"""
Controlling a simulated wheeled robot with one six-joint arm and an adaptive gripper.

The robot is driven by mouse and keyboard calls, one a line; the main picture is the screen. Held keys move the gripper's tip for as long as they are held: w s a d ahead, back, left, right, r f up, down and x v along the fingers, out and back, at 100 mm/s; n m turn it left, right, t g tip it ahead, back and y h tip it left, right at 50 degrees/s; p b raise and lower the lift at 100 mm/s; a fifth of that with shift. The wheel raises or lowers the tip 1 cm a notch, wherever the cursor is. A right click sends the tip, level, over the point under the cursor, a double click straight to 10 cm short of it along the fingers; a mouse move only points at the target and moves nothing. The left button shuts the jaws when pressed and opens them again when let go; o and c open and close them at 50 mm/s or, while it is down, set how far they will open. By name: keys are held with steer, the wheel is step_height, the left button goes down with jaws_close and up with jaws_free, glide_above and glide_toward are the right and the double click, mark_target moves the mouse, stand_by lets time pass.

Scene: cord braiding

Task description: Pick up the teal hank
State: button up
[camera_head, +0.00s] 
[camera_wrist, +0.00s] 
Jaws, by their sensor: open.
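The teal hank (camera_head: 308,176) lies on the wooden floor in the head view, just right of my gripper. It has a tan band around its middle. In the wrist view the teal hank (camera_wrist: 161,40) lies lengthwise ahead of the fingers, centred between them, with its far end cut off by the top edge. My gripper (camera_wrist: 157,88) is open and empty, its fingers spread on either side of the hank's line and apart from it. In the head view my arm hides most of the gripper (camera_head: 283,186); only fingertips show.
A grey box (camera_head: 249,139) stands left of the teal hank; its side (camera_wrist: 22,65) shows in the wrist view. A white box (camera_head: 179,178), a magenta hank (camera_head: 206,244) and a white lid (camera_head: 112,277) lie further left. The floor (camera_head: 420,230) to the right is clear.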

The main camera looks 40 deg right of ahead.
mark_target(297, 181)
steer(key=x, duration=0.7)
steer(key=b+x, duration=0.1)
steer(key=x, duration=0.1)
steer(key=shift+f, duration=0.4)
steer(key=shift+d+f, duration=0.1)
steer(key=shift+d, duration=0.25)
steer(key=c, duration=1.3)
"""
Set problem -
Repeat the span of lines that opens with the line holding "Scene: cord braiding" and closes with the line holding "[camera_wrist, +0.00s]", exactly as it stands.

Solution to this problem -
Scene: cord braiding

Task description: Pick up the teal hank
State: button up
[camera_head, +0.00s] 
[camera_wrist, +0.00s] 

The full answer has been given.